EXERCISE => Copy the lines that follow, keeping every character the same.

INFORMATION SHOWN =>
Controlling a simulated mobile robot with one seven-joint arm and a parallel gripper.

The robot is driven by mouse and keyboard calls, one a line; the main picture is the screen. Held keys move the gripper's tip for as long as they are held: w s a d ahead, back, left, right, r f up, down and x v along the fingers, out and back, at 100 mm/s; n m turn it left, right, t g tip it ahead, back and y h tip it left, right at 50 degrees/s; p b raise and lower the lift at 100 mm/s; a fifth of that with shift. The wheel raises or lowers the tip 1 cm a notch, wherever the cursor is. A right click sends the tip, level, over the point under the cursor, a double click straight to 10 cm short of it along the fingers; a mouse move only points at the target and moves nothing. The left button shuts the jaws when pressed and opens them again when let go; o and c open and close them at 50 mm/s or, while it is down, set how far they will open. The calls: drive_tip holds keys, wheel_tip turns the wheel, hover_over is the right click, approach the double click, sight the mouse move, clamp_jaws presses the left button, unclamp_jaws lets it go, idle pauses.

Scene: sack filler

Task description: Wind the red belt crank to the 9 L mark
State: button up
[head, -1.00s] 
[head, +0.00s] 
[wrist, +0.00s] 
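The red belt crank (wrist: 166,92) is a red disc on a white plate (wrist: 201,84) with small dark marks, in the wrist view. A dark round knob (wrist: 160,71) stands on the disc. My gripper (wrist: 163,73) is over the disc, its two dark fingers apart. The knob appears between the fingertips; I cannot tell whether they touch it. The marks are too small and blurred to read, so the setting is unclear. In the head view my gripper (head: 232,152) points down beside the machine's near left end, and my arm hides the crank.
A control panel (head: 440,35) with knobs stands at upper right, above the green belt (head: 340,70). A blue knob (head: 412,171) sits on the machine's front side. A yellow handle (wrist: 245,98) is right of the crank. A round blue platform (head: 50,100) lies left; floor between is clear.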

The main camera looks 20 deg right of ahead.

OUTPUT OF THE EXERCISE =>
Controlling a simulated mobile robot with one seven-joint arm and a parallel gripper.

The robot is driven by mouse and keyboard calls, one a line; the main picture is the screen. Held keys move the gripper's tip for as long as they are held: w s a d ahead, back, left, right, r f up, down and x v along the fingers, out and back, at 100 mm/s; n m turn it left, right, t g tip it ahead, back and y h tip it left, right at 50 degrees/s; p b raise and lower the lift at 100 mm/s; a fifth of that with shift. The wheel raises or lowers the tip 1 cm a notch, wherever the cursor is. A right click sends the tip, level, over the point under the cursor, a double click straight to 10 cm short of it along the fingers; a mouse move only points at the target and moves nothing. The left button shuts the jaws when pressed and opens them again when let go; o and c open and close them at 50 mm/s or, while it is down, set how far they will open. The calls: drive_tip holds keys, wheel_tip turns the wheel, hover_over is the right click, approach the double click, sight the mouse move, clamp_jaws presses the left button, unclamp_jaws lets it go, idle pauses.

Scene: sack filler

Task description: Wind the red belt crank to the 9 L mark
State: button up
[head, -1.00s] 
[head, +0.00s] 
[wrist, +0.00s] 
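The red belt crank (wrist: 166,92) is a red disc on a white plate (wrist: 201,84) with small dark marks, in the wrist view. A dark round knob (wrist: 160,71) stands on the disc. My gripper (wrist: 163,73) is over the disc, its two dark fingers apart. The knob appears between the fingertips; I cannot tell whether they touch it. The marks are too small and blurred to read, so the setting is unclear. In the head view my gripper (head: 232,152) points down beside the machine's near left end, and my arm hides the crank.
A control panel (head: 440,35) with knobs stands at upper right, above the green belt (head: 340,70). A blue knob (head: 412,171) sits on the machine's front side. A yellow handle (wrist: 245,98) is right of the crank. A round blue platform (head: 50,100) lies left; floor between is clear.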

The main camera looks 20 deg right of ahead.

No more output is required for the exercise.